# Directions for this task
Repeat, word for word, the line with "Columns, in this" and each one after it to the end. No picture goes into the copy.

# Data block
******************************
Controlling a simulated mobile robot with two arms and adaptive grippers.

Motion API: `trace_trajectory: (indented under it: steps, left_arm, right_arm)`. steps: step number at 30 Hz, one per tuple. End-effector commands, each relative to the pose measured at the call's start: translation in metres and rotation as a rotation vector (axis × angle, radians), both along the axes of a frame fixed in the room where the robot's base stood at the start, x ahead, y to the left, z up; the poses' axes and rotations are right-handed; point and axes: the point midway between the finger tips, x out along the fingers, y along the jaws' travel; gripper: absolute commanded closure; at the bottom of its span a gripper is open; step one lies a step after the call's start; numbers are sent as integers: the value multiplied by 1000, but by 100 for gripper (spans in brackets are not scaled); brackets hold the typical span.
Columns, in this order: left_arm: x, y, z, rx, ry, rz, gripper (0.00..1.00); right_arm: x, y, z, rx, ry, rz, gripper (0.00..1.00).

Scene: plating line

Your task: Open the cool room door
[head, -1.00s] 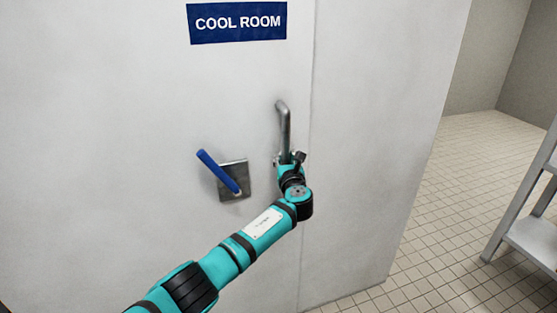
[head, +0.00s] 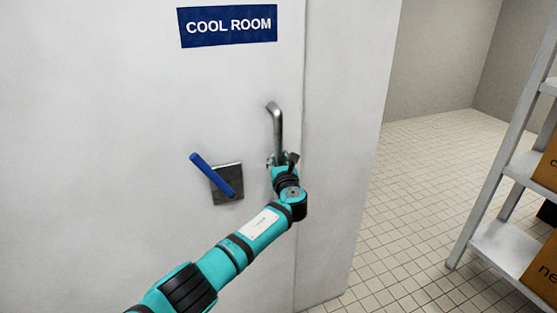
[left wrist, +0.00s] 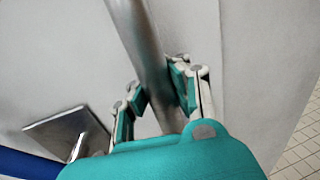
******************************
# Worked solution
Columns, in this order: left_arm: x, y, z, rx, ry, rz, gripper (0.00..1.00); right_arm: x, y, z, rx, ry, rz, gripper (0.00..1.00).

Scene: plating line

Your task: Open the cool room door
[head, -1.00s] 
[head, +0.00s] 
[left wrist, +0.00s] 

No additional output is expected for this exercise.